I think there are some very real and complex issues here to do with freedom of speech. I personally find the increasing mobilisation of the term ‘hate speech’ worrying. A woman was jailed for five months this week for hate speech, a racist rant on a tube. I have been accused of ‘hate speech’ and I know a few people who would be glad to see me locked up.

But when it comes to Sheila Jeffreys I think Conway Hall made the right decision. They are accomodating the radical feminists in their venue. They are allowed to refuse to host a speech that would be hateful, and one that would question the right of a group of people to exist on this earth.

However, ‘moderate’ feminists need to be very careful before they start throwing stones. Of course it is ironic that Jeffreys claims trans people could not withstand criticism, when she is part of a movement that demands to know the sex/gender identity of people before it even lets them in a building, let alone has a ‘debate’! But feminism’s overall approach to ‘freedom of speech’ is dire. And feminists’ need to sit in closed groups that do not include people who disagree with feminist dogma, suggests a weakness in their arguments.

Comment Is Free, the online discussion section of the Guardian, that so fairly and openly allowed Jeffreys a right of reply, now blocks me on twitter. They are not going to give me a chance to write for them now, are they?

I guess some women are just too dangerous to be allowed a viewpoint!

Comments
  1. Dean Esmay says:

    I was going to comment on the main topic until I got to the link about the woman jailed for a racist rant. But i was stunned by that. Here in the States, such a thing would be very nearly unthinkable. Yes a racist rant can get you shunned, might get you a sock in the jaw or something thrown at you, but arrested and jailed? For weeks?
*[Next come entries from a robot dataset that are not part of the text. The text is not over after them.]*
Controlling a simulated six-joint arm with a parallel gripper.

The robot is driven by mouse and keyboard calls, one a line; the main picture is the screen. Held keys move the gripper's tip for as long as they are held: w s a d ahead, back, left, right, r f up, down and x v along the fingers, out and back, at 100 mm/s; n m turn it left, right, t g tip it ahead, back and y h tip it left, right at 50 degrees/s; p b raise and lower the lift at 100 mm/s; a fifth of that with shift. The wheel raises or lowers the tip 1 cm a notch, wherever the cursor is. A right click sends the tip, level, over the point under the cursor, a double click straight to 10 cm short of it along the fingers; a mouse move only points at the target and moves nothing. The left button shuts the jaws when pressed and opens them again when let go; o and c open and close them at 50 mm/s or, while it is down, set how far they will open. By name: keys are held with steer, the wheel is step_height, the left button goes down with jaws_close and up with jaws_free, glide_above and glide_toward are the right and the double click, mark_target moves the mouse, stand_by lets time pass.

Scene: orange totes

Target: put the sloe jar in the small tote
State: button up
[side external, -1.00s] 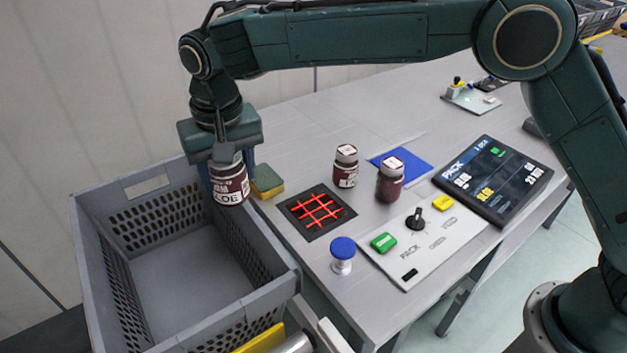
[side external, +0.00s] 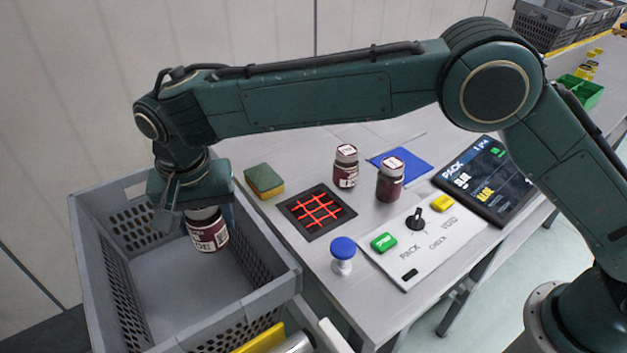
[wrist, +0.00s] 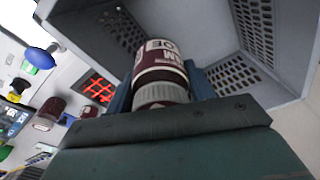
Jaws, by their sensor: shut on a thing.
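My gripper (side external: 195,203) is shut on a dark red jar (side external: 208,232) with a white label. The label shows only part of its word, ending in "OE". The jar hangs upright inside the opening of a grey tote (side external: 285,283), above its floor. In the wrist view the jar (wrist: 158,62) sits between my fingers, with the tote wall (wrist: 205,20) behind it. The tote is empty apart from the held jar, as far as I can see.
Two other dark red jars (side external: 346,170) (side external: 390,182) stand on the table. A scanner plate with red lines (side external: 318,211), a sponge (side external: 264,181), a blue-topped post (side external: 342,252) and a button panel (side external: 420,240) lie right of the tote. A tablet (side external: 485,180) is further right.

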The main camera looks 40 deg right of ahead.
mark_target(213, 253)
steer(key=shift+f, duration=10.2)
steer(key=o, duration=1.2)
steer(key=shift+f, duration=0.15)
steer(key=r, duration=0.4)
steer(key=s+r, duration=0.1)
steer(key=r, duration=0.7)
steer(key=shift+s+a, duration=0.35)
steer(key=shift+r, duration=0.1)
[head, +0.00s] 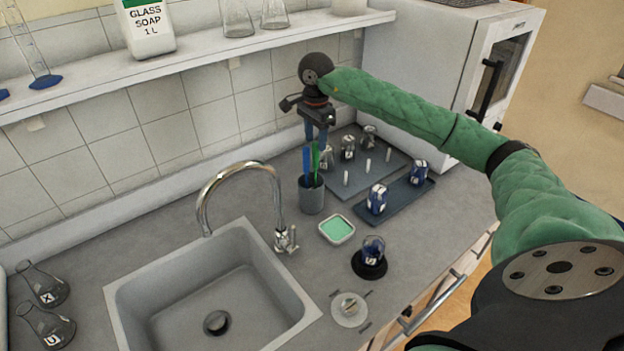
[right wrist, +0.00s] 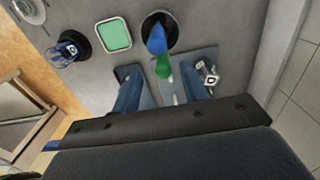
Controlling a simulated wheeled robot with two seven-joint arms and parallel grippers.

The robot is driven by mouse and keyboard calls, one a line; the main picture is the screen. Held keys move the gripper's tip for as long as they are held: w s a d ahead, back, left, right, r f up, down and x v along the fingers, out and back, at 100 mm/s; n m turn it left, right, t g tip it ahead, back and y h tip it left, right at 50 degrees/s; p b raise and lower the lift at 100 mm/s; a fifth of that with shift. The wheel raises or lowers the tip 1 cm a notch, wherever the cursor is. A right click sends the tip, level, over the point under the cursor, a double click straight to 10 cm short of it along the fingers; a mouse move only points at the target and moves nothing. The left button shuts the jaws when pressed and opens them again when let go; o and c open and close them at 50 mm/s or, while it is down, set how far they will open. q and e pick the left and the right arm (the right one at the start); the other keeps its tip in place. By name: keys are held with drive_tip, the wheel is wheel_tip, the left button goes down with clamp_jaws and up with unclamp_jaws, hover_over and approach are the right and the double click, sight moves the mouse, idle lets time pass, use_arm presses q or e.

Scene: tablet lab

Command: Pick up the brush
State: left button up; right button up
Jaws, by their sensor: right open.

If someone even tried that here there’d be lawyers lining up to represent you for free I would think, and protests in the streets. What on Earth is going on with you Brits? No there’s nothing acceptable about a drunken racist rant except to leave, or ask her to leave, or maybe embarrass her publicly. But jail? Is that really where things are going in the UK?

    “The cure for hate speech is more speech” — I don’t think Americans invented that, did we?

    Like you I have noticed that there are groups on both the right and left who have clear totalitarian impulses, who wish to suppress any form of speech or dissent they strongly oppose. I have experienced censorship from feminists (and other groups) throwing me out of forums and viciously castigating me for opinions I didn’t even think were particularly controversial. I just have such a strong attachment to the phrase “I utterly oppose everything you say but I will fight to the death for your right to say it” I’m genuinely sickened when I see people who don’t feel the same way. It’s one of those “shock you out of your comfortable sensibilities” moments; I foolishly go through life assuming that putting people in jail for saying things is something they go for in dictatorships, not countries like the UK.

  2. elissa says:

    Let’s be clear on the reasons why nincompoops such as Sheila Jeffreys are given generous leeway in the big, when otherwise small, feminist tent – she is again mudslinging men. Male to female transsexuals are men co-opting the female lovely. Radical feminism is the infantry division of the feminist brigade. The superbly obnoxious Mary Daly was similarly granted space and even eulogized on passing.

  3. Murphy says:

    Dunno to be honest. I sort of get your argument, but there’s a clear difference between freedom of speech, and – as Oliver Wendell Holmes once had it – ‘the freedom to shout ‘fire’ in a crowded theatre’. A pissed-up woman shouting racist abuse on a train to all and sundry is pretty unpleasant, and it’s a form of violence frankly, and maybe it’s because here it’s likely to result in you being thrown in the chokey for a few weeks is the reason the public don’t pull a gun or throw a punch, which is what might happen elsewhere. I think we need to be clear that public spaces operate on the basis of some degree of mutual respect, otherwise we’re all in trouble. I feel differently somehow about people getting locked up on the basis of saying something offensive on Twitter, or trolling websites – it feels to me that there’s a difference between some sicko trolling the families of a teenager who’s committed suicide, and someone who expresses a contrary political opinion. It feels to me as though the line’s been drawn wrongly somehow.